1) I've always wondered... when you're on BTC-E and the market changes, often you'll hear people talk about Okcoin or Huobi dropping price or dumping coins and sure enough the market on BTC-E changes in accordance. Are the exchanges interlinked for pricing? Do they poll one another or are prices set unique to the exchange? I find the prices are mostly within a few dollars of one another so it's got to be more than just a coincidence.
Each exchange has its own unique orderbook, and prices are not directly linked. However, prices are indirectly linked through
arbitrage: if coins are being offered for a lower prices on one particular exchange, traders will buy those coins, driving the price up on that exchange, and sell those coins on exchanges where a high price is offered, driving the price down on those exchanges, until an equilibrium is reached. Small price differences still exist due to fees and delays making arbitrage impractical or impossible beyond a certain point.
2) When you place an order, say to buy BTC, if your order price is at $500 and BTC is currently at $550 will this bring the price down or do all of the orders as a whole raise the price (orders=demand). In other words, are prices determined by the number of buy and sell orders alone or does it also matter the prices of the orders? If people decide to put in buy orders for BTC at $50 below current cost, does this work against people by creating demand?
There is no such thing as a "current" price, only the "last" price. Prices only exist where a trade has taken place, and therefore only exist in the past. If you place a buy order at $500, one of two things will happen: either someone else has already placed a sell order at or below $500, in which case the trade takes place at the seller's asking price (which may be higher or lower than the last price); or there is currently no such sell order, and your buy order will not be filled until someone places a sell order for that price (at which point you buy their coins for $500, regardless of their asking price: whichever order was placed first is the price that is used).
Note that since a buy order is filled by the lowest sell order (the "best ask"), the remaining sell orders are at higher prices, so the next buyer will have to pay a higher price unless a new sell order is made at a lower price.
3) When people speak of buy walls being broken and no buy support, if you look on BTC-E (I'm using them for my example) it could say : Total: 4080320.83 USD
so with 4 million dollars in buy orders there IS buy support. What do people look at to determine there is no buy or sell support if the tables are always full of orders waiting to be matched.

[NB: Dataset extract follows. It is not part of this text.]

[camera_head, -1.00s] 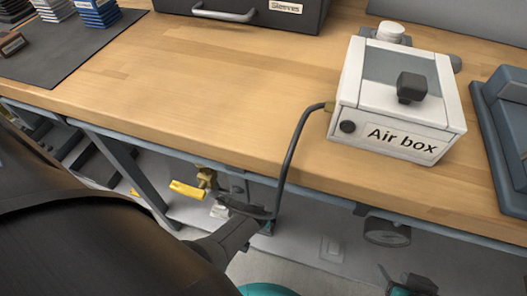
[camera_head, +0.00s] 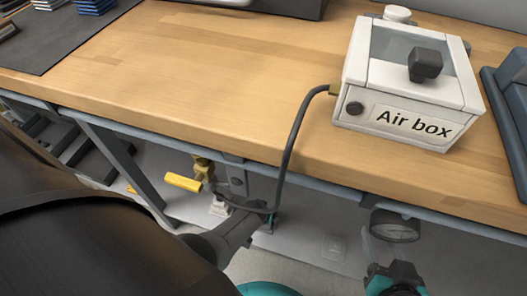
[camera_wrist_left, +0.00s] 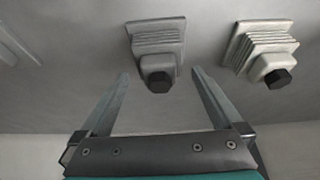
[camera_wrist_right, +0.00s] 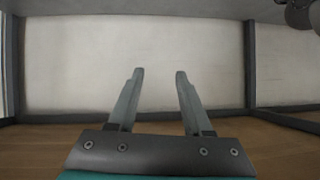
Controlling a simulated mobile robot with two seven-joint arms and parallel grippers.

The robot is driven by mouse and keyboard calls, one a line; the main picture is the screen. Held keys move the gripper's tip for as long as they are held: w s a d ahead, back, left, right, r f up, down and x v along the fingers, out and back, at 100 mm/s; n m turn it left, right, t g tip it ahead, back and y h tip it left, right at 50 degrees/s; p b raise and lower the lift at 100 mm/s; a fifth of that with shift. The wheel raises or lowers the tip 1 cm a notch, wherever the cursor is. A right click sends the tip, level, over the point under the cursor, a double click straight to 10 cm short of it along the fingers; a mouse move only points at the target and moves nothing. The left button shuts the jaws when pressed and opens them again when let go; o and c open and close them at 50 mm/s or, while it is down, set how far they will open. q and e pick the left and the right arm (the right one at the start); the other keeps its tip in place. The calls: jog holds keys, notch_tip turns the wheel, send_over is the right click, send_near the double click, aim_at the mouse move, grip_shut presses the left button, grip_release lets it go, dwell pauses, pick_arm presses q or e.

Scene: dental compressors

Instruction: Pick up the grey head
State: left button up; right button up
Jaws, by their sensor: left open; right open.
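A grey finned head (camera_wrist_left: 157,45) with a black knob shows at the top middle of the left wrist view. A second finned head (camera_wrist_left: 268,50), paler and slightly beige, with a black knob, is to its right. My left gripper (camera_wrist_left: 159,76) is open, with the grey head lying ahead between its fingers in the picture; contact cannot be told. My right gripper (camera_wrist_right: 160,73) is open and empty, facing a pale panel.
A white air box (camera_head: 405,90) stands on the wooden bench (camera_head: 200,75), its dark hose (camera_head: 290,150) hanging over the front edge. Below are a yellow-handled valve (camera_head: 183,182) and a gauge (camera_head: 395,225). The bench middle is clear.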

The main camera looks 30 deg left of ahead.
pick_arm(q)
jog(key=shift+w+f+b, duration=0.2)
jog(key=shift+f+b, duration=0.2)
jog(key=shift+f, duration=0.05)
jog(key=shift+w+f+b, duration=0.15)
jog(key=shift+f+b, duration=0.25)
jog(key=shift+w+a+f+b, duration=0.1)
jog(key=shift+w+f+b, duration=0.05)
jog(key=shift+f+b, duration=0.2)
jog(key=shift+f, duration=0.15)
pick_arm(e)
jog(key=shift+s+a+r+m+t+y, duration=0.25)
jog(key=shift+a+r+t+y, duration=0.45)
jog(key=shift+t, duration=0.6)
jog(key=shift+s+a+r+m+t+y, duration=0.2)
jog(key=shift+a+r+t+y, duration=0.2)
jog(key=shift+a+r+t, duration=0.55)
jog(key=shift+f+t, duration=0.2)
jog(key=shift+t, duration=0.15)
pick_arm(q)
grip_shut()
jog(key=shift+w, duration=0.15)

Saying there is or isn't support or resistance is meaningless without specifying a price level. There's always support and resistance; the question is at what price. If there's a huge volume of buy orders below $500, but very little volume above $500, then there's support at $500. If, on the other hand, most of the buy orders are below $450, with very little above that, then there's no support at $500, the support is at $450.
Note that orders can be placed and cancelled on a whim, so apparent support may disappear without warning, or new support may suddenly appear out of nowhere when a price level is "tested". The orderbook does not paint a complete picture.
4) If the price on LTC is $13.40 and the buy orders are $13.00 and the sell orders are $13.60 what occurs to make the sales? In other words if these are hard placed bids (not robots) and not going to change automatically, are they in deadlock or does the exchange do something to force the mismatched buy/sells to reach a consensus?
There's a deadlock. No trade will take place until buyers raise their prices or sellers drop theirs. Actually, this is the normal state an exchange will be in: if buy and sell orders match, the trade should have already taken place, and the orders are filled and no longer exist. If such orders continue to exist for more than a fraction of a second, the trading engine is broken.
When watching the buys/sells I notice that the prices are always changing, they go up and down which means either robots remove and replace orders constantly or the exchange tries to match them.... please explain how they are matched.
What makes you think it's robots? Humans can remove and replace orders too, you know. Remember that an exchange may have dozens, hundreds, or even thousands of users online at any given time, all constantly placing, cancelling, and changing orders. The exchange itself never changes or sets prices.